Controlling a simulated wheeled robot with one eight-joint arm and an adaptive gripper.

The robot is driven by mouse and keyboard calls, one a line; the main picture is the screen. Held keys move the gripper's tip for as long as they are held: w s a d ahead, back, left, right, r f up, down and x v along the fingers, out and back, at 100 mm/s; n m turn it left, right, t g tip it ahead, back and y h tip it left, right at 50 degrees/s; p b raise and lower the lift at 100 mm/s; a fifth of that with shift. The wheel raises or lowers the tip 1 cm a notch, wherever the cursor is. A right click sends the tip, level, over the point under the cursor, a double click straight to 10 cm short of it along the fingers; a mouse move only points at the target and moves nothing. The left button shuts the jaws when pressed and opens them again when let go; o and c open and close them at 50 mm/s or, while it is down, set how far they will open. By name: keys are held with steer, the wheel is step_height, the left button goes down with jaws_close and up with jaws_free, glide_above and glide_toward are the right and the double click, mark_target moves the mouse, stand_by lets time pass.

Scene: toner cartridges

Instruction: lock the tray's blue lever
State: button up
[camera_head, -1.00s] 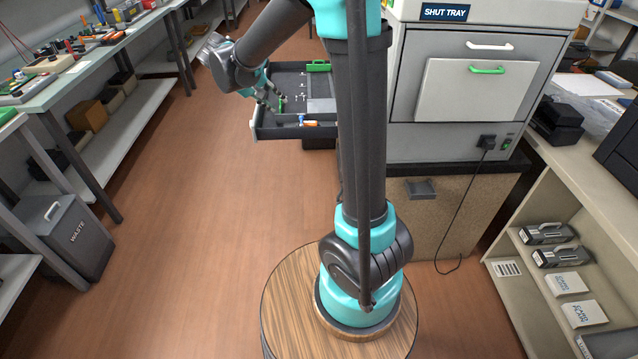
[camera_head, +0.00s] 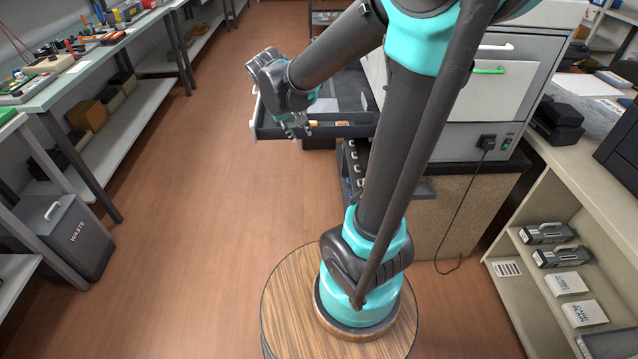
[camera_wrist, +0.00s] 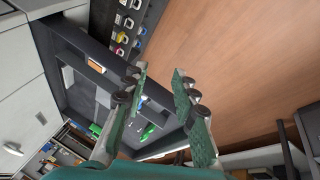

※

Brief – Gather each line holding the string "gripper".

Response –
Controlling a simulated wheeled robot with one eight-joint arm and an adaptive gripper.
The robot is driven by mouse and keyboard calls, one a line; the main picture is the screen. Held keys move the gripper's tip for as long as they are held: w s a d ahead, back, left, right, r f up, down and x v along the fingers, out and back, at 100 mm/s; n m turn it left, right, t g tip it ahead, back and y h tip it left, right at 50 degrees/s; p b raise and lower the lift at 100 mm/s; a fifth of that with shift. The wheel raises or lowers the tip 1 cm a notch, wherever the cursor is. A right click sends the tip, level, over the point under the cursor, a double click straight to 10 cm short of it along the fingers; a mouse move only points at the target and moves nothing. The left button shuts the jaws when pressed and opens them again when let go; o and c open and close them at 50 mm/s or, while it is down, set how far they will open. By name: keys are held with steer, the wheel is step_height, the left button goes down with jaws_close and up with jaws_free, glide_above and glide_toward are the right and the double click, mark_target moves the mouse, stand_by lets time pass.

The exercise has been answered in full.